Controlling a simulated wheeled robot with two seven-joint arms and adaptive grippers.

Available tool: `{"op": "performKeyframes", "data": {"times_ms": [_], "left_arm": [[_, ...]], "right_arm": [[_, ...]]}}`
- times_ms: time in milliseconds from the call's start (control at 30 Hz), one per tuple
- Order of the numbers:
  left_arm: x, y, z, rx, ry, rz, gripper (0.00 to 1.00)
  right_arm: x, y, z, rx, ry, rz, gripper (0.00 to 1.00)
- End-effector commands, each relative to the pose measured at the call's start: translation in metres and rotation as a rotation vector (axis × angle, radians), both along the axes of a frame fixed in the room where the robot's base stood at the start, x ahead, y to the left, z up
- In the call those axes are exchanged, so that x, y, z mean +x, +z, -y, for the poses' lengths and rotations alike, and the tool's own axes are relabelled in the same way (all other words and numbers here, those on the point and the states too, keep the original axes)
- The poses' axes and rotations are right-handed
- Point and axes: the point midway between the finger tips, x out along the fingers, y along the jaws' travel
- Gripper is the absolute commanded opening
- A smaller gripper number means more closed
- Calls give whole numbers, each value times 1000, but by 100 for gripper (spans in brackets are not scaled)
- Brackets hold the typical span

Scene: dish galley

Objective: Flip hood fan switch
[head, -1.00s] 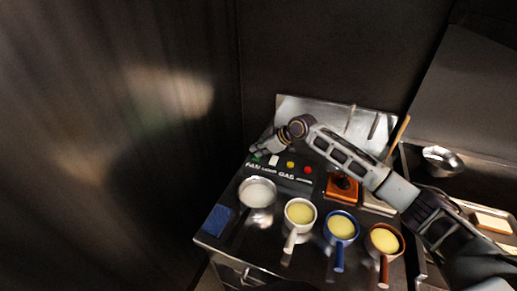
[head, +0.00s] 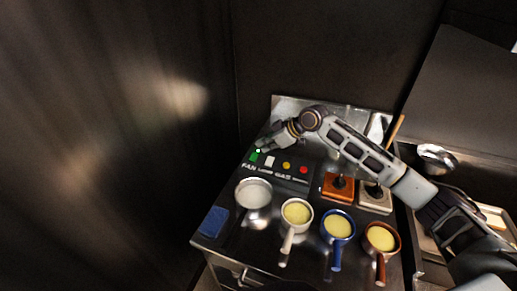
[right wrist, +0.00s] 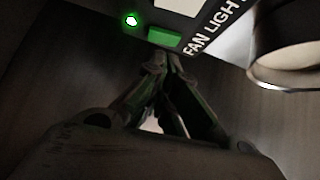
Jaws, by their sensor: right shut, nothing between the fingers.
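The fan switch (head: 254,156) is a green rocker at the left end of the black control panel, above the word FAN. It also shows in the right wrist view (right wrist: 165,37), with a lit green lamp (right wrist: 131,20) beside it. The lamp shows as a bright dot (head: 258,150) in the head view. My right gripper (head: 263,146) is shut and empty, close by the switch at the panel's far left. In the right wrist view its closed fingertips (right wrist: 164,62) are just below the switch, seemingly apart from it. My left gripper is out of view.
White, yellow and red controls (head: 286,165) sit right of the switch. A pot (head: 253,194) and several pans of yellow food, including a blue one (head: 338,226), stand in front. A blue cloth or sponge (head: 214,221) lies at the front left.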

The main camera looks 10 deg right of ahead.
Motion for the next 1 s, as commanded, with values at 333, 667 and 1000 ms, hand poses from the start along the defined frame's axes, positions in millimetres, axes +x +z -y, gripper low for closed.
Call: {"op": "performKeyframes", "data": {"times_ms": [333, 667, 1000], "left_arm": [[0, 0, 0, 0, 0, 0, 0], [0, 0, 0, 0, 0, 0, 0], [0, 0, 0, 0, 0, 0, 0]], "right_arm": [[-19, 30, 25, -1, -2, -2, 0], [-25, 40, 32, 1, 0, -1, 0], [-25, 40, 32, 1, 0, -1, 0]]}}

- **AIM**
From the material above, write out exactly the lines from the line with "Objective: Flip hood fan switch" through the closing line, inclusive, and no pictures.

- **SOLUTION**
Objective: Flip hood fan switch
[head, -1.00s] 
[head, +0.00s] 
[right wrist, +0.00s] 
Jaws, by their sensor: right shut, nothing between the fingers.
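The fan switch (head: 254,156) is a green rocker at the left end of the black control panel, above the word FAN. It also shows in the right wrist view (right wrist: 165,37), with a lit green lamp (right wrist: 131,20) beside it. The lamp shows as a bright dot (head: 258,150) in the head view. My right gripper (head: 263,146) is shut and empty, close by the switch at the panel's far left. In the right wrist view its closed fingertips (right wrist: 164,62) are just below the switch, seemingly apart from it. My left gripper is out of view.
White, yellow and red controls (head: 286,165) sit right of the switch. A pot (head: 253,194) and several pans of yellow food, including a blue one (head: 338,226), stand in front. A blue cloth or sponge (head: 214,221) lies at the front left.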

The main camera looks 10 deg right of ahead.
Motion for the next 1 s, as commanded, with values at 333, 667 and 1000 ms, hand poses from the start along the defined frame's axes, positions in millimetres, axes +x +z -y, gripper low for closed.
Call: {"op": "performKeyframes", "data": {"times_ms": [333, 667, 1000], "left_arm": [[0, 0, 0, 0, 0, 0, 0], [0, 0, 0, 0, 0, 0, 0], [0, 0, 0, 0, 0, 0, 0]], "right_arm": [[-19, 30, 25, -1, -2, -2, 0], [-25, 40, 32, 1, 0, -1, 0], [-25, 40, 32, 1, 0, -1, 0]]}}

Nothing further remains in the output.